По данным Всесоюзной книжной палаты, к 1975 г. ленинских книг было опубликовано 483 млн. экземпляров, К. Маркса и Ф. Энгельса – 108 млн., И.В. Сталина (к 56 г., после чего публикации прекратились) – 672 млн. Из-за низкого уровня образования, И.В. Сталин упрощал проблемы. Троцкий дал ему убийственную характеристику: «Наиболее выдающаяся посредственность нашей партии, …упорный эмпирик, лишенный творческого воображения». При этом И.В. Сталин оказался более сильным политиком, чем его интеллектуально одаренный оппонент. И.В. Сталин, безусловно, был крупнейшим государственным деятелем России в целом и Советского Союза в частности. Но его восприятие массами и самого себя не столь однозначны.

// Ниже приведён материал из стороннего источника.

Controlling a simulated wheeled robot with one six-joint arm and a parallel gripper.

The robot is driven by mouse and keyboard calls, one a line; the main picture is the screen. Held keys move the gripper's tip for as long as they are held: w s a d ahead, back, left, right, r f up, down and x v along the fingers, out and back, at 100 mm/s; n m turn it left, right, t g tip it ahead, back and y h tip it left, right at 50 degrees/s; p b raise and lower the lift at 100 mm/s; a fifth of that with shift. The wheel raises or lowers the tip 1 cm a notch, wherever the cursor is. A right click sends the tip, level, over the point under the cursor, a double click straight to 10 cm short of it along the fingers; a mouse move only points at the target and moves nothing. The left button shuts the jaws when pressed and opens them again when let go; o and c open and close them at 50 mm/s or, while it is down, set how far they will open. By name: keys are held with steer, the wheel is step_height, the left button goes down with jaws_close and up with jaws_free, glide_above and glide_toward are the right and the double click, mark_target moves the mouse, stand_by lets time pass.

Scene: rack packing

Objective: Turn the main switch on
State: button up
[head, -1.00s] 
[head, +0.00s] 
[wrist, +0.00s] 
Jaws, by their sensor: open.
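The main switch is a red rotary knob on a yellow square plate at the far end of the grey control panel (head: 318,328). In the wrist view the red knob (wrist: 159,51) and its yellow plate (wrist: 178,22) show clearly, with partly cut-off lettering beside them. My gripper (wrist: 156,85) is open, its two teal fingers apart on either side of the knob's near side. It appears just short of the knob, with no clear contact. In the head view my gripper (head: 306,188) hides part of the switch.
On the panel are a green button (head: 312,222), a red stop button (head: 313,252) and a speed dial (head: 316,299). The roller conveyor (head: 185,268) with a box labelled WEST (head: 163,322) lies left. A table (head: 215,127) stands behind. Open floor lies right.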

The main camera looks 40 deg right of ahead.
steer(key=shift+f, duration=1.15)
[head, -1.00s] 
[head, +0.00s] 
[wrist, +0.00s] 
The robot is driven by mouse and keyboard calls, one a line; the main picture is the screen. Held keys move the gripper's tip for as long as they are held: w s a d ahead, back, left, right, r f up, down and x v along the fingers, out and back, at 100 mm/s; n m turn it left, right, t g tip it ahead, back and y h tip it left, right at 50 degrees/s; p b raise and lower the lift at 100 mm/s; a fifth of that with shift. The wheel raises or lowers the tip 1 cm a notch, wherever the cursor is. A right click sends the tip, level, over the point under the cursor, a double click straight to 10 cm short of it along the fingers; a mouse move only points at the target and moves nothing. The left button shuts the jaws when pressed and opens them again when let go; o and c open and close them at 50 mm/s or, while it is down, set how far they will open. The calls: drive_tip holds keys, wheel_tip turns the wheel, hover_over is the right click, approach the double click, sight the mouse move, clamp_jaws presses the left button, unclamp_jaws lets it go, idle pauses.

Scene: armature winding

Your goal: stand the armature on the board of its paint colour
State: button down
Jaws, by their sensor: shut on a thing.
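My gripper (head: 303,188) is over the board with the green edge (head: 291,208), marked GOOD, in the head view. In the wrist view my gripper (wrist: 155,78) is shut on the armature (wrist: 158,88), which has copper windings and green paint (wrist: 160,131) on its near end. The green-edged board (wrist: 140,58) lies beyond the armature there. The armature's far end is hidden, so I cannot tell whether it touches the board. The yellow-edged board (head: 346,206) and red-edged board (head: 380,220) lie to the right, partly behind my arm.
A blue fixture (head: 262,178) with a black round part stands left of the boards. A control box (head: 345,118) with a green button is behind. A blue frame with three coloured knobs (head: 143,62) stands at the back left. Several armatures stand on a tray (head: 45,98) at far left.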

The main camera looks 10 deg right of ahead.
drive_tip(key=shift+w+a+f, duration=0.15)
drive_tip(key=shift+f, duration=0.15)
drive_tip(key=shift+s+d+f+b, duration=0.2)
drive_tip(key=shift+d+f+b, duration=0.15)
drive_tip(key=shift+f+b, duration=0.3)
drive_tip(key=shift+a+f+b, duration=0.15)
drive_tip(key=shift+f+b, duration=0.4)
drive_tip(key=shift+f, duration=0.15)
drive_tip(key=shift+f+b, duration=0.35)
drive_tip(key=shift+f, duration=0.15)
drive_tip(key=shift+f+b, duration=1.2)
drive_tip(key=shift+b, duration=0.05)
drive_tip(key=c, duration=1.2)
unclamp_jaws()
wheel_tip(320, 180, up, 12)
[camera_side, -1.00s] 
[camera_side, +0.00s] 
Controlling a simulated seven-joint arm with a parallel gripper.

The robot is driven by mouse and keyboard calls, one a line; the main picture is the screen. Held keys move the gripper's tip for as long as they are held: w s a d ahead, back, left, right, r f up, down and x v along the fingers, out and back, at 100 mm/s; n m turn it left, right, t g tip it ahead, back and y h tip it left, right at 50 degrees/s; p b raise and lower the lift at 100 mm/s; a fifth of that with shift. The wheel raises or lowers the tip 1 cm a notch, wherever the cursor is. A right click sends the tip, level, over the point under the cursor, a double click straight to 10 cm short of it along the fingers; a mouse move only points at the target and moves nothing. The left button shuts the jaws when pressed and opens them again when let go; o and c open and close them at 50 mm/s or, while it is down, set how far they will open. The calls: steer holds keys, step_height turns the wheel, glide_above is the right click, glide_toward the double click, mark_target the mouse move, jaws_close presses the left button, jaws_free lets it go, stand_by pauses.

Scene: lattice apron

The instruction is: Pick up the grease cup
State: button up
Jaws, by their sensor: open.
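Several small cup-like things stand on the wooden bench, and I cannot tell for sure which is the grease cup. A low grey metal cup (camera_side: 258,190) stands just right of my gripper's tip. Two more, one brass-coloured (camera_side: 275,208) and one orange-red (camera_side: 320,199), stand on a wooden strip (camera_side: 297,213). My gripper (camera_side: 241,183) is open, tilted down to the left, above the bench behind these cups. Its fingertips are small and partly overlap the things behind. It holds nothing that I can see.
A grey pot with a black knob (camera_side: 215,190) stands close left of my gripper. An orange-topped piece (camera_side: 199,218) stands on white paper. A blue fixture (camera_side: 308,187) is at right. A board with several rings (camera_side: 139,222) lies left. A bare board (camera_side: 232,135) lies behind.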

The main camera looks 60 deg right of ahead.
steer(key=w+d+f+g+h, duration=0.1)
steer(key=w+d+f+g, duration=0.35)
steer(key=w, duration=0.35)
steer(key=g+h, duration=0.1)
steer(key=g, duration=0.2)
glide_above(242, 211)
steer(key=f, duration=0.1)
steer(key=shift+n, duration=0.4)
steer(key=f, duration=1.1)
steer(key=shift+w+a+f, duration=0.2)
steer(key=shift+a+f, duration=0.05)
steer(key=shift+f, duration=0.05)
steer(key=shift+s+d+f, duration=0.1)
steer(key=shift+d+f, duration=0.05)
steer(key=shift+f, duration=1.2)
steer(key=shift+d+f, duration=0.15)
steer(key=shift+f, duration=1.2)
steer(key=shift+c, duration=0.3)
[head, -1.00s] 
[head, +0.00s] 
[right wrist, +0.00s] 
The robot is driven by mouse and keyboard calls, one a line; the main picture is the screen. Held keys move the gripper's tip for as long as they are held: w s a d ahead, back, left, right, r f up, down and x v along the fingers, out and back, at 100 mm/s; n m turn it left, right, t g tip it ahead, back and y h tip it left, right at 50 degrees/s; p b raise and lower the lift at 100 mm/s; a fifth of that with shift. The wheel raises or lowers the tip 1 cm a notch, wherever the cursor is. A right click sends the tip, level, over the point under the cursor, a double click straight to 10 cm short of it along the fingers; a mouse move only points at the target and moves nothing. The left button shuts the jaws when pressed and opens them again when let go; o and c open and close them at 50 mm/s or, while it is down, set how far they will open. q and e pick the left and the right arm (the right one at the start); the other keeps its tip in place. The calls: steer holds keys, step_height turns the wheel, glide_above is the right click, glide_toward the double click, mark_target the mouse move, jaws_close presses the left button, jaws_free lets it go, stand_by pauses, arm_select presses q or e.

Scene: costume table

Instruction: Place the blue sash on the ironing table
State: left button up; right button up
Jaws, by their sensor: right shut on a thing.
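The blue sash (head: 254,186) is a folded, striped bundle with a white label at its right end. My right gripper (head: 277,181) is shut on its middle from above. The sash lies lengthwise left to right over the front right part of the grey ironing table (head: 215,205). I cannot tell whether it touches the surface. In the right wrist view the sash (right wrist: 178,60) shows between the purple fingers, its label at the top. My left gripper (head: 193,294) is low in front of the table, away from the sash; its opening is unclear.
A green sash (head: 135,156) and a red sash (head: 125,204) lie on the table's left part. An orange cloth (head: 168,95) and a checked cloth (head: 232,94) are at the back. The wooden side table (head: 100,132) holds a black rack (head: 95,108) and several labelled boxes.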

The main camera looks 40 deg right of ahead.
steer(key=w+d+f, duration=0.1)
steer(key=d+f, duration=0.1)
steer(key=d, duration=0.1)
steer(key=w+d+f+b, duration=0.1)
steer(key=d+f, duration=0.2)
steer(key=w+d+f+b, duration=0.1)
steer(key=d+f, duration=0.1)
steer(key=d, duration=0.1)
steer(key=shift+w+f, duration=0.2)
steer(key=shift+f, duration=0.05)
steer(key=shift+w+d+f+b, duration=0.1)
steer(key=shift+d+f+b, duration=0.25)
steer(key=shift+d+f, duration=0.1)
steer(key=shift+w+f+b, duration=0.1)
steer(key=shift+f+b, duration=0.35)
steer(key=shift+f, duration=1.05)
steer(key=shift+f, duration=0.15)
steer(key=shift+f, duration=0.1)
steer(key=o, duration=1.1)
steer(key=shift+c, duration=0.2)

Строй, который возник в СССР, лишь частично можно определить как марксистский. Для того чтобы это увидеть, надо обратиться к дореволюционным источникам большевиков. Представления о социализме никто из них не связывал с экономическими целями, к чему стремился И.В. Сталин. Перед революцией русские марксисты говорили только о социальных параметрах будущего строя. Однако И.В. Сталин при этом все-таки постоянно использовал марксистскую фразеологию и это не было идеологическим приемом и политическим камуфляжем.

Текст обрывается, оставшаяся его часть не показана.